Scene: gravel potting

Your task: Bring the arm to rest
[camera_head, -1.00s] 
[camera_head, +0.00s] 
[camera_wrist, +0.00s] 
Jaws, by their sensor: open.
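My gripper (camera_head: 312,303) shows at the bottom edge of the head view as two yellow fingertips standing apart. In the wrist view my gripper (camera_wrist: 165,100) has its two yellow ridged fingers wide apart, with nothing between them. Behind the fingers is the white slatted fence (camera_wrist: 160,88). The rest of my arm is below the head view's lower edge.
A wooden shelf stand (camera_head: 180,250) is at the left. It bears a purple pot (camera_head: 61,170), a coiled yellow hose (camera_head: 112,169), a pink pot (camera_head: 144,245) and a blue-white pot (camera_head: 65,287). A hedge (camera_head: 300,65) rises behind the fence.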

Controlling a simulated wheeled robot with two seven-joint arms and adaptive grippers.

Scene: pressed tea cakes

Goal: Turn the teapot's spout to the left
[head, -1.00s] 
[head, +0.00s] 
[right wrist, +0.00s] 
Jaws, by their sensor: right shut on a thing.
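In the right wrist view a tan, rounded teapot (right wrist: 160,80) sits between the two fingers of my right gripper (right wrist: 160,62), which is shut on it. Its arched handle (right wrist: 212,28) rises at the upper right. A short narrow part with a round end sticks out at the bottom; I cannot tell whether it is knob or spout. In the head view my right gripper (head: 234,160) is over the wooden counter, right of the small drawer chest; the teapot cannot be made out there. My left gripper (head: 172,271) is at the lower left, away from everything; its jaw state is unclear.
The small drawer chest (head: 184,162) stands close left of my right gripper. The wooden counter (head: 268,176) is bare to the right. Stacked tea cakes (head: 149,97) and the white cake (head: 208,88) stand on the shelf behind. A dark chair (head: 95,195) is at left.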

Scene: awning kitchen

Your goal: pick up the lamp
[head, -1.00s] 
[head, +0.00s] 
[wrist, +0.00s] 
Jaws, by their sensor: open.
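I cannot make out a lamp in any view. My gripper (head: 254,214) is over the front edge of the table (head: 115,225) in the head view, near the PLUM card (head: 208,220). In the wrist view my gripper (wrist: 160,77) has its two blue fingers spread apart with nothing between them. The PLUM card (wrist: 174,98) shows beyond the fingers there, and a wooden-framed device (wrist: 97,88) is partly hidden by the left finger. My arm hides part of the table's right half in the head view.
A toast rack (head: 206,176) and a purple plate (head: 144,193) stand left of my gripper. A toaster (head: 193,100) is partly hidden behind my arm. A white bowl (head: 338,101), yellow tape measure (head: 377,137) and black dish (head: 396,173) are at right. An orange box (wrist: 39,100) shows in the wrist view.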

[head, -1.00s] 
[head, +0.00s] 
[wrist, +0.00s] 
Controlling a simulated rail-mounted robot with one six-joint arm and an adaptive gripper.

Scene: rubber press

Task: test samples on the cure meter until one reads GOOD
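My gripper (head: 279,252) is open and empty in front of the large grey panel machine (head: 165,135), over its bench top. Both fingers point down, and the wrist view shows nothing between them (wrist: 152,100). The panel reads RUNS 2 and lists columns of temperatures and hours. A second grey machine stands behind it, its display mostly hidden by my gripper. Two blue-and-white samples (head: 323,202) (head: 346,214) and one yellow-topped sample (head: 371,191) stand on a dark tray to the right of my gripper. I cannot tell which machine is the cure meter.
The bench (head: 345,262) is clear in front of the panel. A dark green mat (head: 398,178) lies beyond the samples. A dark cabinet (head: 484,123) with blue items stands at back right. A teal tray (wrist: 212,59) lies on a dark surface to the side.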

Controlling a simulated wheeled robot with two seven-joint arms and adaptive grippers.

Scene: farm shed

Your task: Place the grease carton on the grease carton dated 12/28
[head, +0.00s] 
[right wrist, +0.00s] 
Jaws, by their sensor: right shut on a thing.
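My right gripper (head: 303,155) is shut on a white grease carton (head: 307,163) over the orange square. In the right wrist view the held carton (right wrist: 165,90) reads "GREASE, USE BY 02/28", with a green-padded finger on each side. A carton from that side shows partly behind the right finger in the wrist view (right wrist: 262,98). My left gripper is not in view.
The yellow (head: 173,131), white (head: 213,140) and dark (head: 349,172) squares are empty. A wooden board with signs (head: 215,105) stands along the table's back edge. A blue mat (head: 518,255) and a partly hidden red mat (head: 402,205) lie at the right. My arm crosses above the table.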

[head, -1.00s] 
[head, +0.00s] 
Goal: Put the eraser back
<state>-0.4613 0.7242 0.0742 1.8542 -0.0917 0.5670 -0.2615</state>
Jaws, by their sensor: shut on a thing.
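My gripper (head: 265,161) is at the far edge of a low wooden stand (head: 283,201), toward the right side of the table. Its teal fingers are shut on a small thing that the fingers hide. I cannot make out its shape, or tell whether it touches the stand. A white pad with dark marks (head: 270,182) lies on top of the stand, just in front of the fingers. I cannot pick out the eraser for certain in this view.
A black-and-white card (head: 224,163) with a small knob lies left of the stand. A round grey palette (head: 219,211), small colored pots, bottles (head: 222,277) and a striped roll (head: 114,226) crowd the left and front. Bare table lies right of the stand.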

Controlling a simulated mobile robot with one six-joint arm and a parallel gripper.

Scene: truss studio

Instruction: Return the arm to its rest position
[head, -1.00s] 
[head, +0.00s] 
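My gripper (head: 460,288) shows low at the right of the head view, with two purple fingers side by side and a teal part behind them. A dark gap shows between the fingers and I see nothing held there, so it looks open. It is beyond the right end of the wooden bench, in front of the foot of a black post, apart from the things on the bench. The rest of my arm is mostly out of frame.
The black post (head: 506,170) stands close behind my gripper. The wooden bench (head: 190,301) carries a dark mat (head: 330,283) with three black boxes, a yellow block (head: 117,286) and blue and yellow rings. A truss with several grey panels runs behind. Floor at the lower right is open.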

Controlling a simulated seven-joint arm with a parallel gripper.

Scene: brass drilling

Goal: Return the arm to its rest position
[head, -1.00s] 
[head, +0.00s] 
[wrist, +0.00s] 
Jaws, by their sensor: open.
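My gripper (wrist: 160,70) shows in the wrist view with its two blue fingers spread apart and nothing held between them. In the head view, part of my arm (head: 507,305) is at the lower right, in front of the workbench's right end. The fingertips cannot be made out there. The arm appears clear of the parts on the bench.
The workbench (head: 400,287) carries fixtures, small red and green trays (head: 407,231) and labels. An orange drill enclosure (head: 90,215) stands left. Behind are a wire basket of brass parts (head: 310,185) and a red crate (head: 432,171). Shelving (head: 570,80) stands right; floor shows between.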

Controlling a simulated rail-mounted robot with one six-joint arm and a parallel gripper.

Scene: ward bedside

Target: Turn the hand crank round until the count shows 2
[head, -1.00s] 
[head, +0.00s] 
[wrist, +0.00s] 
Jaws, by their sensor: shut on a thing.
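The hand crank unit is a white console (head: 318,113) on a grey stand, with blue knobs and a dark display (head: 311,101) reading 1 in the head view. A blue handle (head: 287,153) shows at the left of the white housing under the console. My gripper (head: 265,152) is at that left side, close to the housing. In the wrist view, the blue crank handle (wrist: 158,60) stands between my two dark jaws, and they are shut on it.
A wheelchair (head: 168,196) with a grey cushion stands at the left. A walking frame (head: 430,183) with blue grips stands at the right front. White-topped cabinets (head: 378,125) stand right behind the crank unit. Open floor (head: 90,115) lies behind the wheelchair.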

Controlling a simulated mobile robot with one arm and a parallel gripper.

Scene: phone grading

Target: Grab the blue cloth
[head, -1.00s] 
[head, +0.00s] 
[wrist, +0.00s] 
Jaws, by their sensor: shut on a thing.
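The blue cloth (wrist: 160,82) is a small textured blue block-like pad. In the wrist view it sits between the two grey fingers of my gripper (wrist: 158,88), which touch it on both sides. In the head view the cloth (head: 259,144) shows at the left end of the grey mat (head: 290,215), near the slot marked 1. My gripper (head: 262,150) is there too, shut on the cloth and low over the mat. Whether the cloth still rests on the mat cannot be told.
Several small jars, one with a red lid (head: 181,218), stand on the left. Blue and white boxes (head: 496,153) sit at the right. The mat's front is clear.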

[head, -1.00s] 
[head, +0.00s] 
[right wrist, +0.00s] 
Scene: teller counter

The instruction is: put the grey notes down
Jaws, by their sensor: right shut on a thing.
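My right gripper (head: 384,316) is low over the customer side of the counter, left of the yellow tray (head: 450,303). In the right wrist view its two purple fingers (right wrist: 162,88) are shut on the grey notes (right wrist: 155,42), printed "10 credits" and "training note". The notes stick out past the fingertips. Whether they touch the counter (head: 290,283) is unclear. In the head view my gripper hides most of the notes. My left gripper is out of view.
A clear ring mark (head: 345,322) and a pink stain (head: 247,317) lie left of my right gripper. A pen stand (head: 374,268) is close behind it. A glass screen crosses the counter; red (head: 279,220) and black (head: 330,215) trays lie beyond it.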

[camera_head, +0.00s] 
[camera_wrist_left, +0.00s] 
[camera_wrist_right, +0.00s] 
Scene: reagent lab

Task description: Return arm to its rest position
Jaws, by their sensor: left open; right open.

_ _ _ _

Give only the number of lines that include the word "robot".

6